Rinsed plastic milk containers around black iron kitchen sink. Twelve years' worth of washed out small jars, still defended as destined for the workshop as valuable containers for rusty nails. Linoleum worn black on counter completely missing behind the dripping faucets. Cupboard shelves covered with newspapers dated January 1, 1974 --- mementos of the last half hearted pick-up, clean up. Several dozen quarts of rhubarb cold-packed by Aunt Ami in 1971. A can of scouring powder with a Dutch girl brandishing a stick on it --- a message from Uncle Sam on the back reminds one that saving the metal ends will help defeat the Axis.

Thick crop of dust balls on all floors, except for paths between strategic areas --- bed, bathroom, kitchen table. Brown cloth curtains that would crack if folded.

Grim? Most women might find it so. But a middle age man doesn't notice it. His home is a fact of life. He has not created his immediate surroundings --- it has simply grown around him as he has gone about his everyday affairs.

In such a manner Greensleeves lived happily for years. Then, two months ago he met the perfect woman. Things started to change.

She was smart. Little by little, she vacuumed up the dust, easing him into the new order, as it were. A week later every dish was washed and replaced in scrubbed cupboards on store-bought shelf paper.

As soon as my friend adjusted to that, she got down on her hands and knees and scrubbed all the floors in the house. In the meantime, she had convinced him to sort through overflowing cardboard boxes that had commandeered his entire house for years. Greensleeves made more trips to the dump that month than he had over the past 15 years.

Sensing that he was delighted with her need for order, she shifted her maneuvers onto fresh ground. After sweeping out his cellar she hosed down the walls and scrubbed the floor.

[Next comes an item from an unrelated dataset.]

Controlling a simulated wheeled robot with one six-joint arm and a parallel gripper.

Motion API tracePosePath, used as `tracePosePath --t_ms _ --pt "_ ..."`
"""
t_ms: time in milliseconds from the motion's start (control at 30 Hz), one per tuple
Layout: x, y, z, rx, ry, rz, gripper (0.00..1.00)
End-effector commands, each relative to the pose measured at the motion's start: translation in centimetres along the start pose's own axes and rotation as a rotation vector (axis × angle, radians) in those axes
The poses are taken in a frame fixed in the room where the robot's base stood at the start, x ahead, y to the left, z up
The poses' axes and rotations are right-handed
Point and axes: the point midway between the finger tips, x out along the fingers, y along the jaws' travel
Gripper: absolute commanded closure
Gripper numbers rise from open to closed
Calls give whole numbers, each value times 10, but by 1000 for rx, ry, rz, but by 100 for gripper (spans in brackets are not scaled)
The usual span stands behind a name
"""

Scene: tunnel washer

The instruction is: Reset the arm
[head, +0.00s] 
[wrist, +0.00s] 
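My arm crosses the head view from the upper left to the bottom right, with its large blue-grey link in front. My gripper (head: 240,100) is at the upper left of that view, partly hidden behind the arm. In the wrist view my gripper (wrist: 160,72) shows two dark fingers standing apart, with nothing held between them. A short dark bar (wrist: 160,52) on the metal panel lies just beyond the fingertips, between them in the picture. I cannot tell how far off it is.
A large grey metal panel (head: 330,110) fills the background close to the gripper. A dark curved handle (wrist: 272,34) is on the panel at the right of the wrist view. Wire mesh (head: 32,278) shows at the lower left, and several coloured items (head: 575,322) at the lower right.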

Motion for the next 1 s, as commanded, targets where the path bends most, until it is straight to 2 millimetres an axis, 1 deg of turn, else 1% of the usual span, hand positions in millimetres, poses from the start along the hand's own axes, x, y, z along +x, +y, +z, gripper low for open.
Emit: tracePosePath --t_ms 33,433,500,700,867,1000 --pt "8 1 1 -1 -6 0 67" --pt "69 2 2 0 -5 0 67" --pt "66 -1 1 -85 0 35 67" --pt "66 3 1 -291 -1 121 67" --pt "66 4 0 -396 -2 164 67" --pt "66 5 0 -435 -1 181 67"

While resting each day, she did his wash and prepared tasty, nourishing meals.

I know for a fact that Greensleeves almost cried for joy when his friend scraped and painted his house and glazed all the windows. Most any woman could have done it, but not while weeding two acres of vegetables.

When she butchered his two pigs and packed them in the freezer, we all figured our old bachelor buddy was a goner. But he isn't seeing her anymore. When I asked him why, he said he was ashamed to be seen in public with a woman who always had such raw, chapped hands.